In addition to matters actually litigated or determined in the prior case, res judicata also bars "all relevant and material matters within the scope of the proceeding which the parties, in the exercise of reasonable diligence, could and should have brought forward for determination." Skinner, 167 N.C. App. at 482, 606 S.E.2d at 193-94 ; see also Smith v. Bank of Stanly, 219 N.C. App. 651, 723 S.E.2d 174 (2012) (unpublished) ("Strict identity of issues, however, is not absolutely required and the doctrine of res judicata has been accordingly expanded to apply to those issues which could have been raised in the prior action, but were not."). Thus, although North Carolina courts have not adopted the federal "transactional approach" to res judicata in which all issues arising out of a single transaction or series of transactions must be tried together as one claim, North Carolina law mandates that "[a] party is required to bring forth the whole case at one time and will not be permitted to split the claim or divide the grounds for recovery; thus, a party will not be permitted, except in special circumstances, to reopen the subject of the ... litigation with respect to matters which might have been brought forward in the previous proceeding." Rodgers Builders, Inc. v. McQueen, 76 N.C. App. 16, 23, 331 S.E.2d 726, 730 (1985). Moreover, "the defense of res judicata may not be avoided by shifting legal theories or asserting a new or different ground for relief." Skinner, 167 N.C. App. at 483, 606 S.E.2d at 194 (citing Rodgers, 76 N.C. App at 30, 331 S.E.2d at 735 ).

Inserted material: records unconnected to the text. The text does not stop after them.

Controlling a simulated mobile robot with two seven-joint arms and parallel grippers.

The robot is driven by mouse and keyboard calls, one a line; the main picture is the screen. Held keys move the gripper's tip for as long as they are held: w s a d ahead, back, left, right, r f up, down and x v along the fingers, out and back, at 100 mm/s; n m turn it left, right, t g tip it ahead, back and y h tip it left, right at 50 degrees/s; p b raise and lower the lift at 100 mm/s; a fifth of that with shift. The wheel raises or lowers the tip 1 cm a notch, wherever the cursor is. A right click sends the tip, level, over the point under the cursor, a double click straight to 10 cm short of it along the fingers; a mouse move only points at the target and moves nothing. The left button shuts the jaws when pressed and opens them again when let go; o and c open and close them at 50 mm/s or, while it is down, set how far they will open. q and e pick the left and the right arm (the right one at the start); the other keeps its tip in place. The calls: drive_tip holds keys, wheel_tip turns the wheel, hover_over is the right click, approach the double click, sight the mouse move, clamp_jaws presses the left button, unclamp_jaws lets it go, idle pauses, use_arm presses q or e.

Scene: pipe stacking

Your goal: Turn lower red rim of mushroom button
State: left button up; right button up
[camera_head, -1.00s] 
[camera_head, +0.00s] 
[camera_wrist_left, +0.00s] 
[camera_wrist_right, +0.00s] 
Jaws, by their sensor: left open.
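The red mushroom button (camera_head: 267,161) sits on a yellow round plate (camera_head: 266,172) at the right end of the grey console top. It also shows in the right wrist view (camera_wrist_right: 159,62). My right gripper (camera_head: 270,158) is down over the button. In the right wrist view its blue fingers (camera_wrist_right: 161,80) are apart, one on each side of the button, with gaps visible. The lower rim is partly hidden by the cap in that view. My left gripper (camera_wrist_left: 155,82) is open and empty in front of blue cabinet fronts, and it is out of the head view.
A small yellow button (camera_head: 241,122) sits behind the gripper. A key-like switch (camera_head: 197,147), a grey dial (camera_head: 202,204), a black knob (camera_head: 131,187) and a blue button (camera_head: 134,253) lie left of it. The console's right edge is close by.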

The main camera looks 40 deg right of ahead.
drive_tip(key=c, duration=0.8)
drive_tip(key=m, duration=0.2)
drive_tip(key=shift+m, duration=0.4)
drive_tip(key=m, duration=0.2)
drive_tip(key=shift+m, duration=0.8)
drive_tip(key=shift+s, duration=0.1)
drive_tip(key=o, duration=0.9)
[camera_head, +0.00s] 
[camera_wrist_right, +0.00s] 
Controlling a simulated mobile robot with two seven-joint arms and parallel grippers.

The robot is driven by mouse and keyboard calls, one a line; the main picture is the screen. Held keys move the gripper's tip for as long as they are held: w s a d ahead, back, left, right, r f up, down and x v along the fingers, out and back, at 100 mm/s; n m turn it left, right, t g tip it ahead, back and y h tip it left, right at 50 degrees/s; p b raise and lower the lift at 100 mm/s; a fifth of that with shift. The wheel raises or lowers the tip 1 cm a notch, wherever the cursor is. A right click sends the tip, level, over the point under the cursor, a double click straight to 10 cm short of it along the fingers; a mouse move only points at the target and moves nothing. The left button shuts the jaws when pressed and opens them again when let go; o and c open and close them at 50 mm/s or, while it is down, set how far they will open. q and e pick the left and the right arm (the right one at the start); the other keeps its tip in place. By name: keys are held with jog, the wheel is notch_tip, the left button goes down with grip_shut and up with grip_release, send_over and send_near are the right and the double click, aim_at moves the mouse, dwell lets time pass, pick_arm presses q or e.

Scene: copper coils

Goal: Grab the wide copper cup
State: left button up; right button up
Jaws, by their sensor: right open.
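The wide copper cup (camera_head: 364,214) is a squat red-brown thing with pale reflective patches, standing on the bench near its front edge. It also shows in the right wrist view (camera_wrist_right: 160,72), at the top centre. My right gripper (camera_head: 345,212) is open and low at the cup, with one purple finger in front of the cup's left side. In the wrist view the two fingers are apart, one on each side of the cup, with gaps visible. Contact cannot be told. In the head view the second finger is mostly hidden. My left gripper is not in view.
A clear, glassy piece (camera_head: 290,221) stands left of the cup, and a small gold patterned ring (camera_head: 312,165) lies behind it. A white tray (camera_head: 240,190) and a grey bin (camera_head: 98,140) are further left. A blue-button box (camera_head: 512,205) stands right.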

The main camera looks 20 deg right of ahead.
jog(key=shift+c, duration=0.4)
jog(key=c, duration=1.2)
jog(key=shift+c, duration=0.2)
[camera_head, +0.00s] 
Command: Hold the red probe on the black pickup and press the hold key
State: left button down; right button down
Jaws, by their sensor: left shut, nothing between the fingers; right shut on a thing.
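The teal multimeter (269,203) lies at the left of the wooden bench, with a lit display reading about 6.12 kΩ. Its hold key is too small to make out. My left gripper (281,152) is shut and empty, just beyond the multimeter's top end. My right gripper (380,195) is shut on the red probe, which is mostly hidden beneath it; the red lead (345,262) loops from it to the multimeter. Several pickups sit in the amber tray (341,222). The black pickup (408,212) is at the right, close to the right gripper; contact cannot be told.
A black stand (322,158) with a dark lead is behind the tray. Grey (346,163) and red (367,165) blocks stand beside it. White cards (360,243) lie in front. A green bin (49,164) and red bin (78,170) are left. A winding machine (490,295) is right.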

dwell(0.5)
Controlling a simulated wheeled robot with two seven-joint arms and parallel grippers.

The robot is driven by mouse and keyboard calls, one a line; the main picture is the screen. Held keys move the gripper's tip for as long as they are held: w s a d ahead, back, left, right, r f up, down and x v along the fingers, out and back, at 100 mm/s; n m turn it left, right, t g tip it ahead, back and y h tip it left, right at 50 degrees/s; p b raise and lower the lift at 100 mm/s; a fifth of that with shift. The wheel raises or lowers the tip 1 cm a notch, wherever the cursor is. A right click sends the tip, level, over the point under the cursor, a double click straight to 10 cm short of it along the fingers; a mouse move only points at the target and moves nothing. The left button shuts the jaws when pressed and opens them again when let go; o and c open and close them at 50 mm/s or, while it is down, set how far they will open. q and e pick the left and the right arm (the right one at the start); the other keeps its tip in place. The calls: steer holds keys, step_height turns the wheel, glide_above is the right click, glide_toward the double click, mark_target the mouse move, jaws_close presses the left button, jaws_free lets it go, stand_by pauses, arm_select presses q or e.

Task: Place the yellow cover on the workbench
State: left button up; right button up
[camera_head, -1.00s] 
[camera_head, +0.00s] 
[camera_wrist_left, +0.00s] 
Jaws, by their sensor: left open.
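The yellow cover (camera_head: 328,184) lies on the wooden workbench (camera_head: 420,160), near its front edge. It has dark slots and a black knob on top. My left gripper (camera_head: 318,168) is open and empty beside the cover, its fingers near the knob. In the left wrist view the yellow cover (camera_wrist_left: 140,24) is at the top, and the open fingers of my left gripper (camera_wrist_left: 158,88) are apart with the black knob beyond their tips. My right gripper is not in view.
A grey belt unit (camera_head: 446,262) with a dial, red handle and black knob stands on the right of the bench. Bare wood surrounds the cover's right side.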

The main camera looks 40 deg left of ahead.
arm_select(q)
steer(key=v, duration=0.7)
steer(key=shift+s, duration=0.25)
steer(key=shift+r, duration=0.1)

Finally, while a court generally may not consider materials outside the pleadings on a Rule 12(b)(6) motion, several factors both permit and oblige this Court to consider the various judicial documents that Defendant references as exhibits without converting the motion to a motion for summary judgment. First, a court may consider matters of public record in conjunction with a motion to dismiss, including specifically records from other court proceedings. E.g., Walker v. Kelly, 589 F.3d 127, 139 (4th Cir. 2009). Second, a court may properly examine documents that are referenced in the complaint. Tellabs, Inc. v. Makor Issues & Rights, Ltd., 551 U.S. 308, 322, 127 S.Ct. 2499, 168 L.Ed.2d 179 (2007). Third, and specifically related to res judicata, a court may take both judicial notice of facts from prior judicial proceedings and the filings from such proceedings. Andrews v. Daw, 201 F.3d 521, 524 n.1 (4th Cir. 2000).

III. DISCUSSION

As stated above, res judicata bars a subsequent action if (1) there is a final judgment on the merits in an earlier case; (2) both actions involve the same parties; and (3) the claims are deemed the same. Skinner, 167 N.C. App. at 482, 606 S.E.2d at 193. The parties agree that the first two elements are met, and ...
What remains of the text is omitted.